[What to produce] Select the lines below containing the word "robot".

Start Data

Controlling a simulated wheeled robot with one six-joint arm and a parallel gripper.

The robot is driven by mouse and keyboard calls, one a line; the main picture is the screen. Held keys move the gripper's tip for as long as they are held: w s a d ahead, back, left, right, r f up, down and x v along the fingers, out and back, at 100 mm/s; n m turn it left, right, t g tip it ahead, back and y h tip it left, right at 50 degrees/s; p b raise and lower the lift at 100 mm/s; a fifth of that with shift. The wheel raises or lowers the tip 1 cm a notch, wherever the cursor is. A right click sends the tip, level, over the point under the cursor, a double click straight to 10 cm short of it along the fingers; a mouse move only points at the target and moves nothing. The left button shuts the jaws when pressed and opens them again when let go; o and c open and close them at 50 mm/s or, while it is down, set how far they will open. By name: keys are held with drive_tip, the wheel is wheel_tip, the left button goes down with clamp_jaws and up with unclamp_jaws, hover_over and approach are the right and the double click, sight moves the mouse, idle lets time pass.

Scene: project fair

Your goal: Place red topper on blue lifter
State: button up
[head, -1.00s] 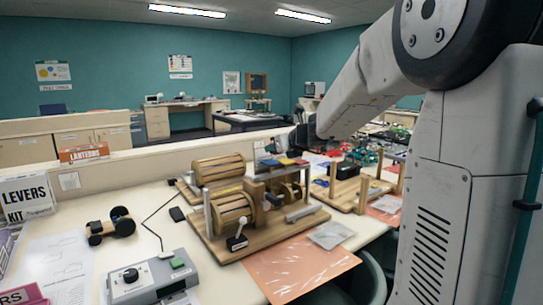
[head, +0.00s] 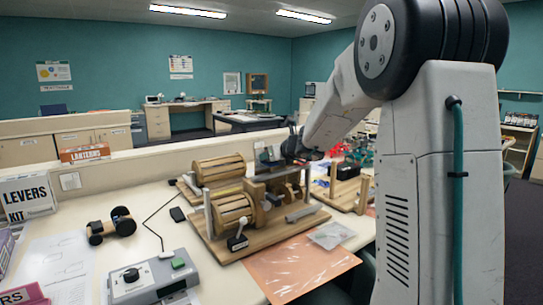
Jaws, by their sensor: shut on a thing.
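My gripper (head: 293,147) is small and dark at the far side of the table, above the right end of the wooden drum machine. It is shut on a thing too small and hidden for me to make out its shape or colour. I cannot pick out the red topper for certain. I cannot pick out the blue lifter for certain either; my gripper and the machine's top cover much of that spot.
The wooden drum machine (head: 232,212) fills the middle of the table. A grey control box (head: 150,278), a small wheeled cart (head: 110,226) and a levers kit sign (head: 27,198) stand at left. An orange sheet (head: 300,270) lies in front. A wooden frame (head: 345,188) stands at right.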

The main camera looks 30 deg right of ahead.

End Data

[Solution to the problem]
Controlling a simulated wheeled robot with one six-joint arm and a parallel gripper.
The robot is driven by mouse and keyboard calls, one a line; the main picture is the screen. Held keys move the gripper's tip for as long as they are held: w s a d ahead, back, left, right, r f up, down and x v along the fingers, out and back, at 100 mm/s; n m turn it left, right, t g tip it ahead, back and y h tip it left, right at 50 degrees/s; p b raise and lower the lift at 100 mm/s; a fifth of that with shift. The wheel raises or lowers the tip 1 cm a notch, wherever the cursor is. A right click sends the tip, level, over the point under the cursor, a double click straight to 10 cm short of it along the fingers; a mouse move only points at the target and moves nothing. The left button shuts the jaws when pressed and opens them again when let go; o and c open and close them at 50 mm/s or, while it is down, set how far they will open. By name: keys are held with drive_tip, the wheel is wheel_tip, the left button goes down with clamp_jaws and up with unclamp_jaws, hover_over and approach are the right and the double click, sight moves the mouse, idle lets time pass.

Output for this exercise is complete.